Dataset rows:
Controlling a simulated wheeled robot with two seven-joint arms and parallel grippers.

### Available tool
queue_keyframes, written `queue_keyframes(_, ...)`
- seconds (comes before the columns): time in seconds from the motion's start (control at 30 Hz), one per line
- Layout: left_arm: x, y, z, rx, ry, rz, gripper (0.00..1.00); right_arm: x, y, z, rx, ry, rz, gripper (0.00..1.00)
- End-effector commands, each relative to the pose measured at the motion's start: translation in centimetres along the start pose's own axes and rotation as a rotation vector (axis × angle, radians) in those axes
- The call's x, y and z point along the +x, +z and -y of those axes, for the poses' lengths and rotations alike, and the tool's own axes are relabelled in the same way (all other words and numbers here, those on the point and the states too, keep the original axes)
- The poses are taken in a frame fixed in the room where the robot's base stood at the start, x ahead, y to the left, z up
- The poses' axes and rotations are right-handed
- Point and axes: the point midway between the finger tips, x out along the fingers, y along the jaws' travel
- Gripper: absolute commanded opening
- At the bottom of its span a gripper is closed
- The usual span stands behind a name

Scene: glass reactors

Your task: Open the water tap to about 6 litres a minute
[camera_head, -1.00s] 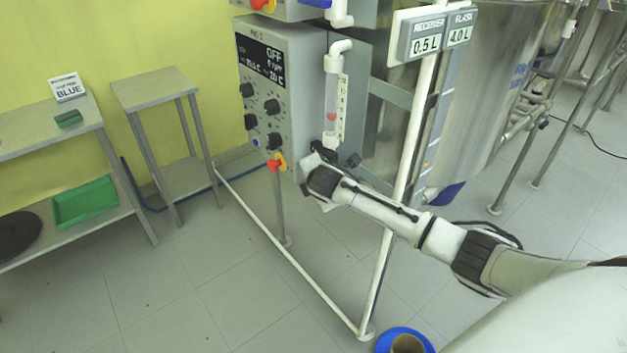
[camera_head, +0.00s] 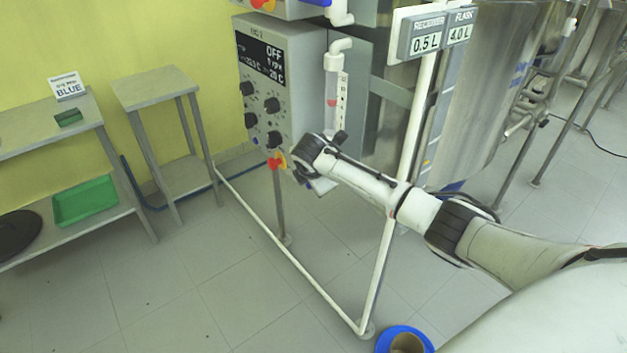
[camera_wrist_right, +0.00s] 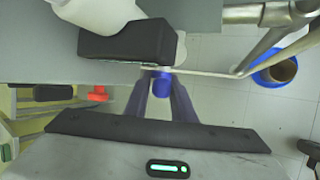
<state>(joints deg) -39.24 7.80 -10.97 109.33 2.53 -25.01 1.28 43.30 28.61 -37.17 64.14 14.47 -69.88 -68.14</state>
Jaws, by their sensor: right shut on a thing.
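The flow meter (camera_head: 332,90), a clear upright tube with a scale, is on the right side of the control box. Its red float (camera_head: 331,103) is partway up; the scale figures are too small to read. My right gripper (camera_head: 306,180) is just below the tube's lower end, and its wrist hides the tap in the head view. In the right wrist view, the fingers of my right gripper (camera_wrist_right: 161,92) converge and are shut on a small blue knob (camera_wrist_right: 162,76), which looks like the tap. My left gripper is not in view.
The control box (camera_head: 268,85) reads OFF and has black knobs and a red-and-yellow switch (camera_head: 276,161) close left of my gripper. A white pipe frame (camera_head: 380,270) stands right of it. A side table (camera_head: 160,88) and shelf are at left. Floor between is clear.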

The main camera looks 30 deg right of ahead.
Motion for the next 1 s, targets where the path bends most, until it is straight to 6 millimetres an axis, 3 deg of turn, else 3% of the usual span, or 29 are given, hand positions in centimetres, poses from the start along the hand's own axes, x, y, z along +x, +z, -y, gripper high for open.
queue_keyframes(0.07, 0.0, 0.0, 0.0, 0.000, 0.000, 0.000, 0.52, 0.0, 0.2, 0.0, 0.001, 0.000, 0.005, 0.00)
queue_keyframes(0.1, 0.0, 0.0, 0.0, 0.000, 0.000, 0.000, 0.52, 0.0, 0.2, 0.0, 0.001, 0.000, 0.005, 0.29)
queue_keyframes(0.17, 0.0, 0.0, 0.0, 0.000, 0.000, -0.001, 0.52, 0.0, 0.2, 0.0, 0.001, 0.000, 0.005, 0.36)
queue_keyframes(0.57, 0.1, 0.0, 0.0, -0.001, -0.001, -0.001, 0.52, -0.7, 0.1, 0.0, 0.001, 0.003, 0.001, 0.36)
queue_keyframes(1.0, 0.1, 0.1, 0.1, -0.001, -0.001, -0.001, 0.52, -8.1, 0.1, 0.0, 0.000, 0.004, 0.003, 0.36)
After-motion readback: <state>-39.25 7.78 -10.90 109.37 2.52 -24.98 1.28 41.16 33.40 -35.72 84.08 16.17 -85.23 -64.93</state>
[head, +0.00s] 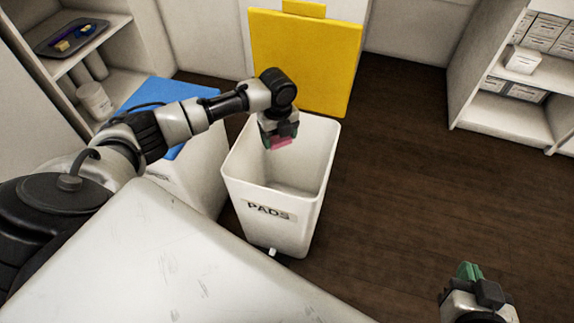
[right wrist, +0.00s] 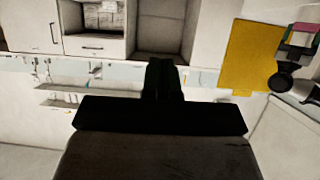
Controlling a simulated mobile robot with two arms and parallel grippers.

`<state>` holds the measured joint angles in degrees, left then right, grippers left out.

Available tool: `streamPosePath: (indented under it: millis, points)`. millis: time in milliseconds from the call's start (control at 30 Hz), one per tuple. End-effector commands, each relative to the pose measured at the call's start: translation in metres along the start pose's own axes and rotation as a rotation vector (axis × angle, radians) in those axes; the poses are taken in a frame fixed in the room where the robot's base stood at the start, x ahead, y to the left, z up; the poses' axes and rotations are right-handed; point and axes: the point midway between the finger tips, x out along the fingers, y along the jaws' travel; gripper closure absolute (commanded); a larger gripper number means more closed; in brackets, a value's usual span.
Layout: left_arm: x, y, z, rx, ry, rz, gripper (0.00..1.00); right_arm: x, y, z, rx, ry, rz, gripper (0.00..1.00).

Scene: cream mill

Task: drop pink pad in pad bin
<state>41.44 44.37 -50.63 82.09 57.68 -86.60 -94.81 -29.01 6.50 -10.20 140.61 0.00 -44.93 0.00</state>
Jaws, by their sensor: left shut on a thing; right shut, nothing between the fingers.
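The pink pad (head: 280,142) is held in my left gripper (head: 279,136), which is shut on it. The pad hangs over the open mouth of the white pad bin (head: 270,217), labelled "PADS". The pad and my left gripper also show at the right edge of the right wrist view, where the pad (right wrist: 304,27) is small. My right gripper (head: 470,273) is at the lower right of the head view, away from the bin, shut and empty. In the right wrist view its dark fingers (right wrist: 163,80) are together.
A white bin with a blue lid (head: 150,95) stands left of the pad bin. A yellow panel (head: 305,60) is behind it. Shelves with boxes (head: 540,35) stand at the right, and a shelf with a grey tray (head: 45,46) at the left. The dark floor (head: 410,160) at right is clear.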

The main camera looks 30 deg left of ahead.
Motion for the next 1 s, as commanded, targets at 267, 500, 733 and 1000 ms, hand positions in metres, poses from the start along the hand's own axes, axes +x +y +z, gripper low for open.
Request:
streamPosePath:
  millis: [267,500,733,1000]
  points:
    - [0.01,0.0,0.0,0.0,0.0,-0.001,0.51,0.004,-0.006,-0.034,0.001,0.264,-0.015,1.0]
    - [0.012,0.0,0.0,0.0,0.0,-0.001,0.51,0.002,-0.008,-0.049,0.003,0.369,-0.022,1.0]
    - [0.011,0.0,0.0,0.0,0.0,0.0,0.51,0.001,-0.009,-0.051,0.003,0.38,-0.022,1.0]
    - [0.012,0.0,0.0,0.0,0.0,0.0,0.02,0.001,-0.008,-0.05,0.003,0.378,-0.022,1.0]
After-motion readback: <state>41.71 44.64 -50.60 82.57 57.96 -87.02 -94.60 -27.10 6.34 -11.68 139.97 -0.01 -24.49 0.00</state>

* * *

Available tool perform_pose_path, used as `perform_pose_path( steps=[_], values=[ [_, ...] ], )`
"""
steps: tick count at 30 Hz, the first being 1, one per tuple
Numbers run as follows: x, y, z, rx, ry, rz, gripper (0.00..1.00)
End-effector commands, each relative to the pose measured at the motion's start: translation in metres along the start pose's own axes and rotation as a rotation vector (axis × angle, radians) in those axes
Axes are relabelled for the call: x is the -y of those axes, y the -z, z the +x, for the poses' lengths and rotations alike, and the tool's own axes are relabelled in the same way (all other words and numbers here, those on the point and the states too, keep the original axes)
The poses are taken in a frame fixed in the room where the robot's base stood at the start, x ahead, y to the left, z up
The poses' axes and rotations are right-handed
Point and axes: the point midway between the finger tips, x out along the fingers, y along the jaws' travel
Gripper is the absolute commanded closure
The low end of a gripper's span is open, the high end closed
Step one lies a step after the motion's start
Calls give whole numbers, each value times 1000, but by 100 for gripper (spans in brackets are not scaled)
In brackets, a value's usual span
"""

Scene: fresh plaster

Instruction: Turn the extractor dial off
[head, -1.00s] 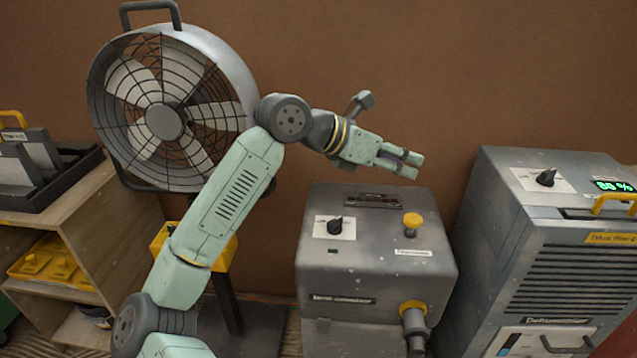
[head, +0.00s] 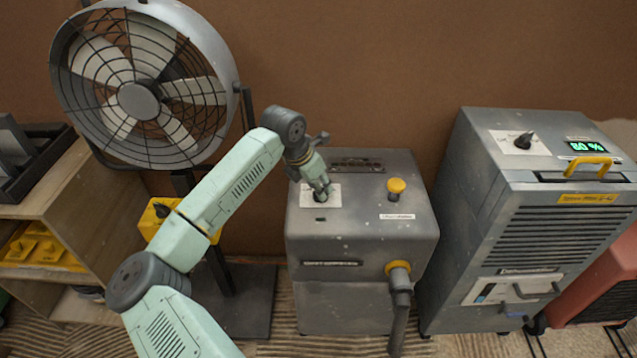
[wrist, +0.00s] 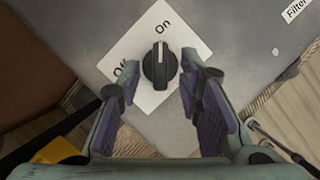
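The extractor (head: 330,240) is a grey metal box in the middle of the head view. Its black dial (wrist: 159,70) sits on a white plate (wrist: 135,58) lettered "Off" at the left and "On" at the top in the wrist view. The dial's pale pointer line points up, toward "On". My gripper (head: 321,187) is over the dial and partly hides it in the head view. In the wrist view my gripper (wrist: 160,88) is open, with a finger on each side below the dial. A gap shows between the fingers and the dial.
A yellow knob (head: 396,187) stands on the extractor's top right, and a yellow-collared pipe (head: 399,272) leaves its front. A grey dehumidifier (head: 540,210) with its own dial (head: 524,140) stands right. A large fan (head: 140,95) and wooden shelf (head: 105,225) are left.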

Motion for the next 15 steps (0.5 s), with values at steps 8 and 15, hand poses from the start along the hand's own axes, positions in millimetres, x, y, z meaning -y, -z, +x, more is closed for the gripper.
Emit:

§ **Written instruction**
In the material above, show every line where the word "values" turns up.

§ **Correct output**
Available tool perform_pose_path, used as `perform_pose_path( steps=[_], values=[ [_, ...] ], )`
Motion for the next 15 steps (0.5 s), with values at steps 8 and 15, hand poses from the start along the hand's own axes, positions in millimetres, x, y, z meaning -y, -z, +x, more is closed for the gripper.

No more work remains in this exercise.